Wie diese „rockende“ Vision genau ausschaut, dies bleibt an diesem Tag etwas vage. „Wir machen das hier nicht zur persönlichen Weiterentwicklung, wir machen das für die Fans“, sagt Ricken. „Sie sollen glücklich nach Hause gehen, das muss unser Anspruch sein.“ Seine drängendste Aufgabe sei die Kaderplanung für die kommende Saison. „Wir brauchen eine Zwei-Wege-Strategie. Einmal junge, hungrige Spieler mit Marktwertpotenzialen, aber auch ein Gerüst aus Spielern mit Erfahrung, mit Qualität, mit Mentalität, an deren Seite sich die jungen Spieler entwickeln können.“
BVB-Mitarbeitende schwärmen von Lars Ricken
So ähnlich hört man dies schon lange in Dortmund, wie es aber konkret gelingen soll, sich in dem schwierigen Bundesligaumfeld zu behaupten, bleibt offen. Ricken besitzt, dies lässt sich beobachten, noch nicht die Souveränität eines Hans-Joachim Watzke, manchmal stockt er, sucht nach Worten. Immer aber, und dies ist eine Stärke, wirkt Ricken sympathisch. Ältere Fans haben seinen Aufstieg als Teenager bewundert, jüngere haben schon einmal seinen Jahrhundert-Kunstschuss gegen Juventus Turin gezeigt bekommen. Mitarbeitende im Klub schwärmen von der offenen Art des Ex-Profis, mit der er als Nachwuchskoordinator und als Leiter des Nachwuchsleistungszentrum eine bemerkenswert angenehme Arbeitsatmosphäre geschaffen habe.
Ricken sei jemand, so Watzke, der sehr selbstbewusst sei, aber sein Gegenüber dies nicht spüren lasse. Bis zu seinem Ausscheiden Ende 2025 bleibt Watzke der Vorsitzende der Geschäftsführung, er will sich aber in rein sportliche Belange nicht mehr einmischen: „Ich habe das nicht gemacht, um hier weiter die Fäden zu ziehen. Es wird definitiv keinen Anruf geben, um Lars zu sagen, mach das bitte so und so.“ Er werde nur den „den finanziellen Rahmen“ vorgeben.

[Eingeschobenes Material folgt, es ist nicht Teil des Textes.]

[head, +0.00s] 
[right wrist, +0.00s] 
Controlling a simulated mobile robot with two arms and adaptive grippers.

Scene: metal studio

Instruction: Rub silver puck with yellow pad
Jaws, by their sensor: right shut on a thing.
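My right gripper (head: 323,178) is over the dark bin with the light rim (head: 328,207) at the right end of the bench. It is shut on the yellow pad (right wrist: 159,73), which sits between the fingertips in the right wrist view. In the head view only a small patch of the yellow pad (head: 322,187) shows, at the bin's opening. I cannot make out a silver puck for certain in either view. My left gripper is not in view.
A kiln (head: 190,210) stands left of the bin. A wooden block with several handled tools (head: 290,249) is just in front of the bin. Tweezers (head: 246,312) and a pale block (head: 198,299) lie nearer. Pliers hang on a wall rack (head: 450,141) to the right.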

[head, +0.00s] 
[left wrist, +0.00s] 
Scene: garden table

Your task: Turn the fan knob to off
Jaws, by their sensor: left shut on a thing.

BVB-Knatsch: Lars Ricken hat sich mit Sebastian Kehl zusammengesetzt
Ganz ohne Knatsch kann es bei einem so großen Klub wie Borussia Dortmund jedoch nicht funktionieren. Auch Sportdirektor Sebastian Kehl wäre gerne aufgestiegen. Beide hätten sich direkt am ersten Tag nach der Entscheidung zusammengesetzt, erzählt Ricken. „Er ist ja weiterhin Sportdirektor. Er kann die Geschicke mitgestalten. Gemeinsam mit Sven Mislintat haben wir die große Chance, gemeinsam, konstruktiv und vertrauensvoll den Bereich Sport weiterzuentwickeln.“
Dies ist ein Beispiel für jene verbindenden Worte, mit denen sich Lars Ricken hervortun möchte. Seine öffentlichen Aussagen werden wohl meist gedämpfter ausfallen als die von Hans-Joachim Watzke. Aber: „Ich bin gebürtiger Dortmunder, ich vertrete diese Farben mit allem, was ich habe. Wenn wir angegangen oder angegriffen werden, dann werde ich diese schwarz-gelben Farben natürlich auch laut und deutlich verteidigen.“
BVB: Mehr News und Hintergründe zu Borussia Dortmund
- BVB bestätigt Hummels-Abschied - Zeit war „riesengroße Ehre“
- Es geht ums Gehalt: Was den Guirassy-Kauf so schwierig macht
- BVB-Transferticker: Alle Neuigkeiten und Gerüchte
Ganz unten im Stadion lässt sich ein großes Wandgemälde entdecken, darauf hält Lars Ricken den Champions-League-Pokal in den Händen, wild wirkt er darauf, die Haare sind kurz rasiert. 27 Jahre später kann Ricken erneut mit seinem Klub die Königsklasse gewinnen. Diesmal wird er auf der Tribüne sitzen, neben all den anderen mächtigen Persönlichkeiten. Was für ein Aufstieg.